Copy out all the lines where "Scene" shows up.

Data listing:
⟨

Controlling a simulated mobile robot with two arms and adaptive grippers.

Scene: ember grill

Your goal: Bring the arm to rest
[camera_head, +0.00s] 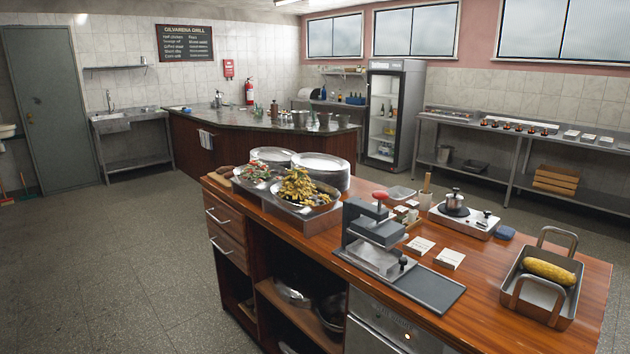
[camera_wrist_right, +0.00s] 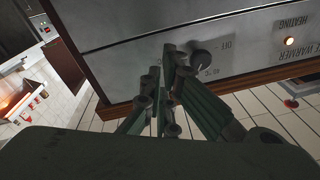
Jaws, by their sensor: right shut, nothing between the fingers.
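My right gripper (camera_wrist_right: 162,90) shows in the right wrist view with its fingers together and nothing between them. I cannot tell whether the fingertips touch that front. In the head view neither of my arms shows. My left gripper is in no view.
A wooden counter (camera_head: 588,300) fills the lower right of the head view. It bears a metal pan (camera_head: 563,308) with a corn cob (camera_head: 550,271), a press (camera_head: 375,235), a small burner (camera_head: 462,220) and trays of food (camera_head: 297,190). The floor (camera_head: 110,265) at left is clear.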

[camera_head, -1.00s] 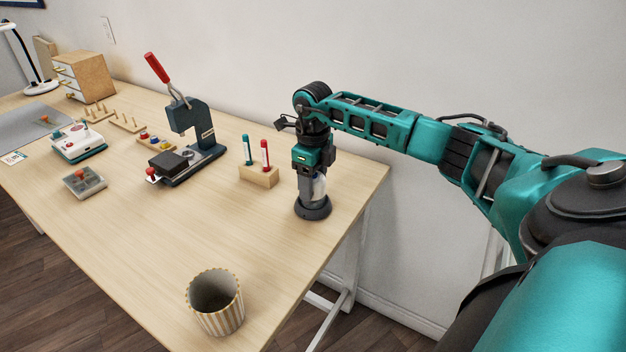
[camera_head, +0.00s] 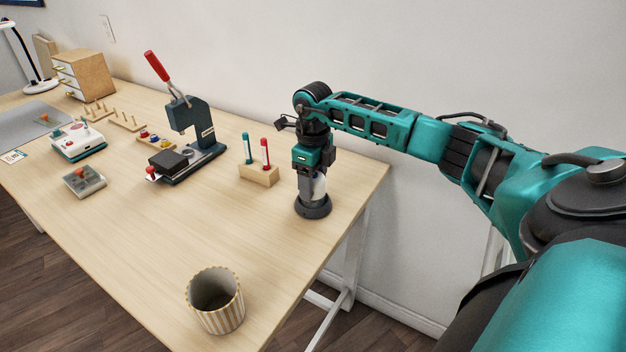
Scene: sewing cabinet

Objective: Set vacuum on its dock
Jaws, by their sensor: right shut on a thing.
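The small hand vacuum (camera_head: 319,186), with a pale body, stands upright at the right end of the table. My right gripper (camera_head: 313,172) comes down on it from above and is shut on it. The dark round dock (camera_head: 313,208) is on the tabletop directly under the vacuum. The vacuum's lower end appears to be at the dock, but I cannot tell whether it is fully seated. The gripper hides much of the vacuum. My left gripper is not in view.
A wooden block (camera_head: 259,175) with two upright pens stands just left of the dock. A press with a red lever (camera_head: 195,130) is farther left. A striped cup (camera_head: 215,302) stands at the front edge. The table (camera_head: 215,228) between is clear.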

⟩
⟨

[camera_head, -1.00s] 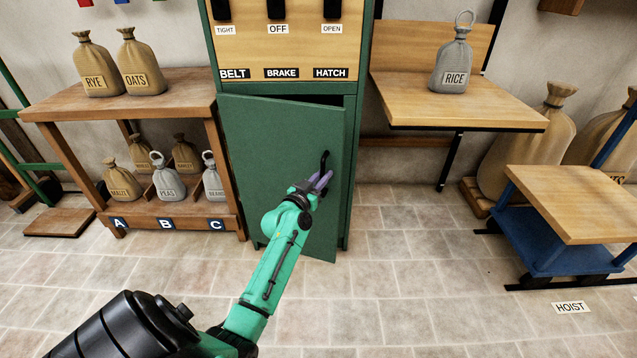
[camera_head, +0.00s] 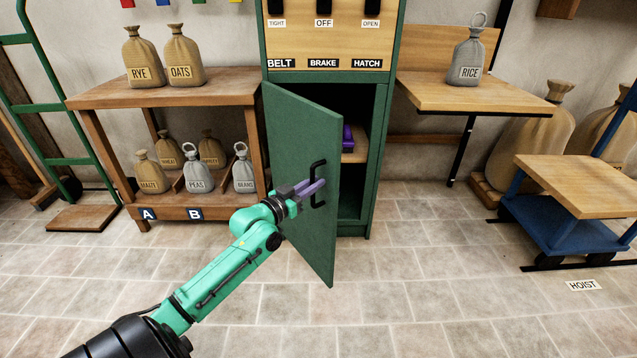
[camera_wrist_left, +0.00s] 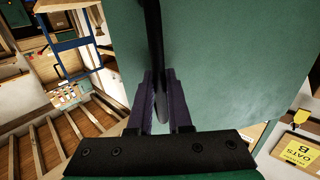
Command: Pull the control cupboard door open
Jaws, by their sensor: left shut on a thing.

⟩

OUTPUT OF THE EXERCISE:
Scene: ember grill
Scene: sewing cabinet

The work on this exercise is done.